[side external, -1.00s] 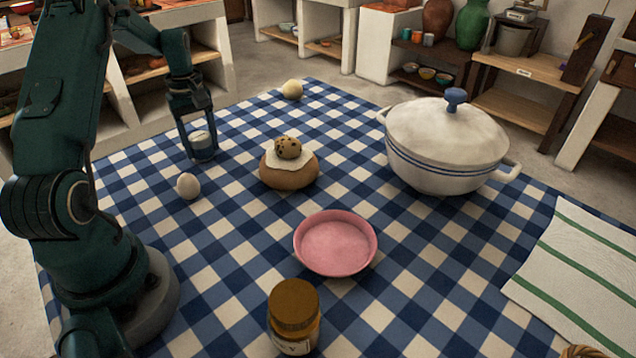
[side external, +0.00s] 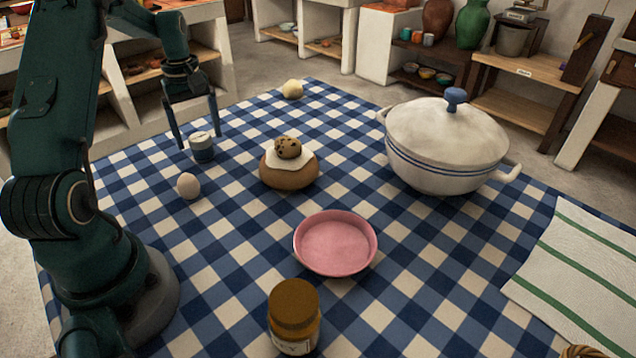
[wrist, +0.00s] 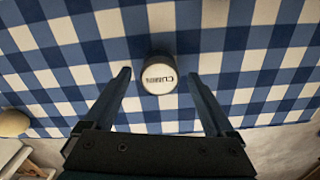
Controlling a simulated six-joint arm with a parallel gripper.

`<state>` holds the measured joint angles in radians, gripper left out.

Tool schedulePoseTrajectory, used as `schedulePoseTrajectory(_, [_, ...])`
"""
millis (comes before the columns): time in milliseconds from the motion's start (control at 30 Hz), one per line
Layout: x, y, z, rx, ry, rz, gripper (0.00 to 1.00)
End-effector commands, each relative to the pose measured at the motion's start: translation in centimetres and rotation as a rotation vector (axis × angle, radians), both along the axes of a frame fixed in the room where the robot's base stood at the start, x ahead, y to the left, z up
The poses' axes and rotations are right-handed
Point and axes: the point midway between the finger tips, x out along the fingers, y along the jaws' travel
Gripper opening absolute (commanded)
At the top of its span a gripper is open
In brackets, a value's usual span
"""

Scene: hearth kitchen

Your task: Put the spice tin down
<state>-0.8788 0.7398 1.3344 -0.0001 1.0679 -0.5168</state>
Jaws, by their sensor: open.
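The spice tin (side external: 202,147) is small and dark blue-grey with a pale lid. It stands upright on the blue-and-white checked cloth, toward the left of the side view. In the wrist view its lettered lid (wrist: 160,79) lies beyond and between my fingertips. My gripper (side external: 196,138) is open and empty above the tin, with its fingers spread to either side. The fingers of my gripper (wrist: 160,72) are apart from the tin in the wrist view.
An egg (side external: 189,186) lies near the tin. A bun (side external: 290,172) with a flat white piece and a speckled egg on top is to its right. A pink bowl (side external: 335,243), a brown-lidded jar (side external: 294,317), a lidded white pot (side external: 447,147) and a striped towel (side external: 580,265) stand farther off.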

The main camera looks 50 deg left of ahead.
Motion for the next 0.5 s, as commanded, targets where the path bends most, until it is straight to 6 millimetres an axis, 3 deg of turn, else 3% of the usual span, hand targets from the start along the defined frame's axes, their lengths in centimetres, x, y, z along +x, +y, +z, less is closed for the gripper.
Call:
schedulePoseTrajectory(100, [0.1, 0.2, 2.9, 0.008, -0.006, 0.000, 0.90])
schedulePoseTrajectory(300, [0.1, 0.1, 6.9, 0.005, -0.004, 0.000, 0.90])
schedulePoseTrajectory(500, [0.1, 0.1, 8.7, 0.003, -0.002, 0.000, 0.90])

====

Exercise objective
Output the data above without changes, apart from leaving out the pictures.

Solution below
[side external, -1.00s] 
[side external, +0.00s] 
[wrist, +0.00s] 
Controlling a simulated six-joint arm with a parallel gripper.

`<state>` holds the measured joint angles in radians, gripper left out.

Tool schedulePoseTrajectory, used as `schedulePoseTrajectory(_, [_, ...])`
"""
millis (comes before the columns): time in milliseconds from the motion's start (control at 30 Hz), one per line
Layout: x, y, z, rx, ry, rz, gripper (0.00 to 1.00)
End-effector commands, each relative to the pose measured at the motion's start: translation in centimetres and rotation as a rotation vector (axis × angle, radians), both along the axes of a frame fixed in the room where the robot's base stood at the start, x ahead, y to the left, z up
The poses' axes and rotations are right-handed
Point and axes: the point midway between the finger tips, x out along the fingers, y along the jaws' travel
Gripper opening absolute (commanded)
At the top of its span a gripper is open
In brackets, a value's usual span
"""

Scene: hearth kitchen

Your task: Put the spice tin down
<state>-0.8788 0.7398 1.3344 -0.0001 1.0679 -0.5168</state>
Jaws, by their sensor: open.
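The spice tin (side external: 202,147) is small and dark blue-grey with a pale lid. It stands upright on the blue-and-white checked cloth, toward the left of the side view. In the wrist view its lettered lid (wrist: 160,79) lies beyond and between my fingertips. My gripper (side external: 196,138) is open and empty above the tin, with its fingers spread to either side. The fingers of my gripper (wrist: 160,72) are apart from the tin in the wrist view.
An egg (side external: 189,186) lies near the tin. A bun (side external: 290,172) with a flat white piece and a speckled egg on top is to its right. A pink bowl (side external: 335,243), a brown-lidded jar (side external: 294,317), a lidded white pot (side external: 447,147) and a striped towel (side external: 580,265) stand farther off.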

The main camera looks 50 deg left of ahead.
Motion for the next 0.5 s, as commanded, targets where the path bends most, until it is straight to 6 millimetres an axis, 3 deg of turn, else 3% of the usual span, hand targets from the start along the defined frame's axes, their lengths in centimetres, x, y, z along +x, +y, +z, less is closed for the gripper.
Call:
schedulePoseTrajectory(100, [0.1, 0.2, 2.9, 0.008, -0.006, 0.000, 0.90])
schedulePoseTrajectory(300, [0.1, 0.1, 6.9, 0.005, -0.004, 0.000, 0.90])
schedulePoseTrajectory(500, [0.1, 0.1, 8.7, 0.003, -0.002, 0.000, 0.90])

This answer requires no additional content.